Alignment Risk Doesn’t Require Superintelligence

Outsize destructive coordination is rare

I was 9 years old when 9/​11 happened. My gut reaction was, basically, “wait, doesn’t this sort of thing happen all the time?” I don’t mean to suggest I was wise or world-weary or anything. I was, in fact, mistaken. But I had an ambient view that small groups of human beings wreaked massive destruction on each other all the time, randomly. It certainly seemed to me, a kid with a tendency towards worry, that they could. But no. Events like 9/​11, where a small number of people have a gigantic destructive impact, are pretty rare.

If this mindset is new to you, I strongly recommend Gwern’s On The Absence Of True Fanatics.

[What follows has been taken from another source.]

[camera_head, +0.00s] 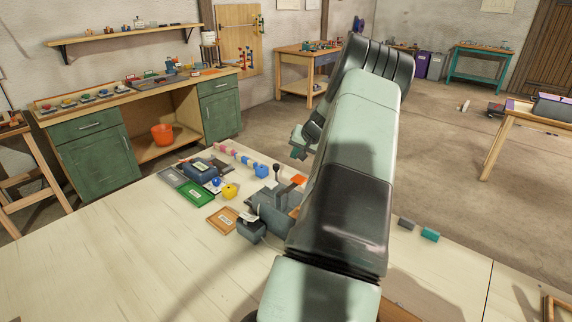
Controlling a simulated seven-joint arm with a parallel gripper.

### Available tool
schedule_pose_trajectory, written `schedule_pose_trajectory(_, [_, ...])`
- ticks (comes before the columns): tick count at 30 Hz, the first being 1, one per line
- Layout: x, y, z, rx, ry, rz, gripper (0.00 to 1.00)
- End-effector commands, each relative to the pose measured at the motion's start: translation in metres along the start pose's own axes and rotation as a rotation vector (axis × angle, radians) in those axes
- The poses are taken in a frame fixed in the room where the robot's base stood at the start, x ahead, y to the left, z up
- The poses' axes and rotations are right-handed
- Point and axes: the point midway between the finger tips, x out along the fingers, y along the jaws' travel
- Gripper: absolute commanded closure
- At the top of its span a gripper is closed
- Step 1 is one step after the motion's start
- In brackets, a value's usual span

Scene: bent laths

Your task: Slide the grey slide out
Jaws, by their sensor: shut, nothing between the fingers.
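A grey device (270,212) stands on the pale table, partly hidden behind my arm. It has a dark upright lever with a round knob (277,168) and a flat grey part (262,198) at its left side. This flat part may be the grey slide, but I cannot tell surely or see how far it sits in. My gripper (299,152) shows small at the left of my arm, above and beyond the device. It looks apart from the device and is shut on nothing visible.
A blue-grey box (201,170), green tray (196,194), brown tray (222,220), yellow piece (230,191) and blue block (261,170) lie left of the device. Small grey and teal blocks (430,235) lie right of my arm. The table's left front is clear.

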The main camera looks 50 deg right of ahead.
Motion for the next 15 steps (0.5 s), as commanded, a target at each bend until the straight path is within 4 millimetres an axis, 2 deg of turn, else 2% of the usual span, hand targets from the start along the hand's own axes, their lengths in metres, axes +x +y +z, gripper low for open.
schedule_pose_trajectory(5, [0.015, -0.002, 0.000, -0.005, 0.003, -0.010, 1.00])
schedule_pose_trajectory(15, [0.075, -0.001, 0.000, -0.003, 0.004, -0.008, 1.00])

It’s the best treatment I’ve read of the idea that truly dedicated human beings, if we set our mind to it, can cause a huge amount of harm.

Indeed, it wouldn’t surprise me if 50 perfectly coordinated 16-year-olds of top 1% (but not top 0.1%) intelligence, with total trust in each other and a shared monomaniacal mission to bring down human civilization within their lifetimes, could succeed. Not that I think it would be a sure thing; plenty of opportunity for them to get noticed or caught, or to make a planning error and get themselves killed by accident. But I can think of ways, including ones that aren’t particularly esoteric.

A quick, unpleasant sketch

I don’t like dwelling on awful hypotheticals, so I’ll trace just one possibility out; to be clear, I do not think this is anywhere near the best strategy for such a group, but I don’t like writing or encouraging thinking about better ones.

The 50 teenagers could coordinate to get a few of them as politically advanced as possible. Ideally they’d get one to be President of the US. That sounds very hard, but remember that in this hypothetical we’ve granted the 50 teenagers perfect coordination and monomania, two superpowers. Normal humans want other things, like to be cool, have sex, and eat tasty food. They are vulnerable to scandals. But our teens could pick 10 of them, maybe the most charismatic, to go hard in politics, and the other 40 could do whatever careers would best support them.

If you get the presidency, plus a few key positions nearby, you slowly flush out non-confederates and then trigger a nuclear war. Pretty bad! My gut reaction is that our group could have a maybe 5% chance of success. But even if I’m totally wrong, I bet you can imagine other ways 50 perfectly dedicated and reasonably intelligent teens could wreak havoc.

Back to reality

Fortunately for us, human teens don’t work that way. Humans in general don’t work that way. Very few of us want to cause mass destruction, and even fewer of us have perfect willpower. There are lots of safeguards in the human brain from even really considering actions that would be extremely bad for everybody. As an academic exercise, sure, maybe. But for real? It just doesn’t happen very often. The evidence for this is that 9/​11s don’t happen all the time—people either aren’t that imaginative, aren’t that destructive, or aren’t that effective, or at least the same people are very rarely in the center of that Venn diagram.

Unfortunately, we don’t have any assurance that other sorts of intelligent minds will share this property. Whatever combination of evolutionarily-developed traits cause human beings to just not do 9/​11s that often, probably won’t be present for AI. Not to say AI will necessarily want to do bad things. Just that by default, there aren’t safeguards.

I know the idea that AI might be misaligned is pretty old news for this crowd. But I think it’s relevant to note that just like x-risk doesn’t require longtermism, catastrophic misalignment doesn’t require superintelligence. Ordinary intelligence will do. No foom necessary, no minds that are to us as we are to lions. Just smart inhuman teenagers with no safeguards built in, and we could be in a significant amount of trouble.